### RECORDED INFORMATION
━━━━━━━━━━━━━━━━━━━━

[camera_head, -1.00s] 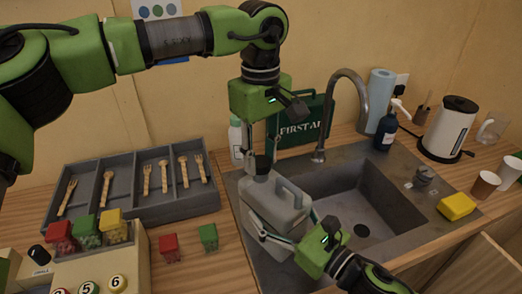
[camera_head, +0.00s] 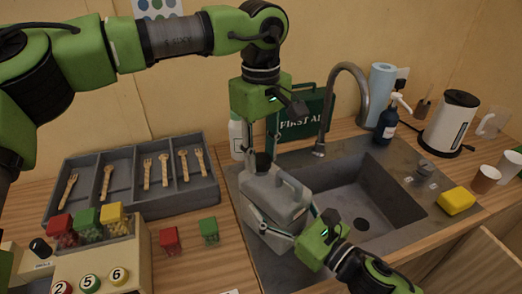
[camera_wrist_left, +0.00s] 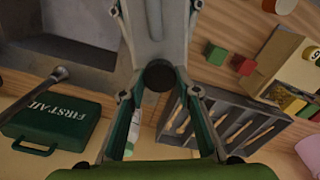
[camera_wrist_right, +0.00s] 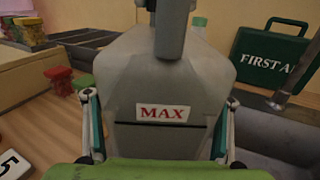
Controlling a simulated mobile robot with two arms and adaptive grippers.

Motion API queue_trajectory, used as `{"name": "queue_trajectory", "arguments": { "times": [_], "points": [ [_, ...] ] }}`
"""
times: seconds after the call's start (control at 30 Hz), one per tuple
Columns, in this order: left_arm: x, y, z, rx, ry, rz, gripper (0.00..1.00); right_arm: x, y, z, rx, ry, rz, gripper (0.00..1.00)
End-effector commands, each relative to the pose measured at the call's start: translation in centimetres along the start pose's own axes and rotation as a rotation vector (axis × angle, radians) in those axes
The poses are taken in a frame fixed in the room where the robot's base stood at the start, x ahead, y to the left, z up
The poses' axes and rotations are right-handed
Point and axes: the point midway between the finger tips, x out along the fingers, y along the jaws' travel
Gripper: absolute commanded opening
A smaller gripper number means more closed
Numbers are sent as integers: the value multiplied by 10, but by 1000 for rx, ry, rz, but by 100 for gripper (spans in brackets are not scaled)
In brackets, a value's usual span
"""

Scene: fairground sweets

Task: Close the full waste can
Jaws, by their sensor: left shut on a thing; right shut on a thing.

━━━━━━━━━━━━━━━━━━━━

Return exactly what appears from the opening line of the material through the line with "The poses are", apart from the pictures.

[camera_head, -1.00s] 
[camera_head, +0.00s] 
[camera_wrist_left, +0.00s] 
[camera_wrist_right, +0.00s] 
Controlling a simulated mobile robot with two arms and adaptive grippers.

Motion API queue_trajectory, used as `{"name": "queue_trajectory", "arguments": { "times": [_], "points": [ [_, ...] ] }}`
"""
times: seconds after the call's start (control at 30 Hz), one per tuple
Columns, in this order: left_arm: x, y, z, rx, ry, rz, gripper (0.00..1.00); right_arm: x, y, z, rx, ry, rz, gripper (0.00..1.00)
End-effector commands, each relative to the pose measured at the call's start: translation in centimetres along the start pose's own axes and rotation as a rotation vector (axis × angle, radians) in those axes
The poses are taken in a frame fixed in the room where the robot's base stood at the start, x ahead, y to the left, z up

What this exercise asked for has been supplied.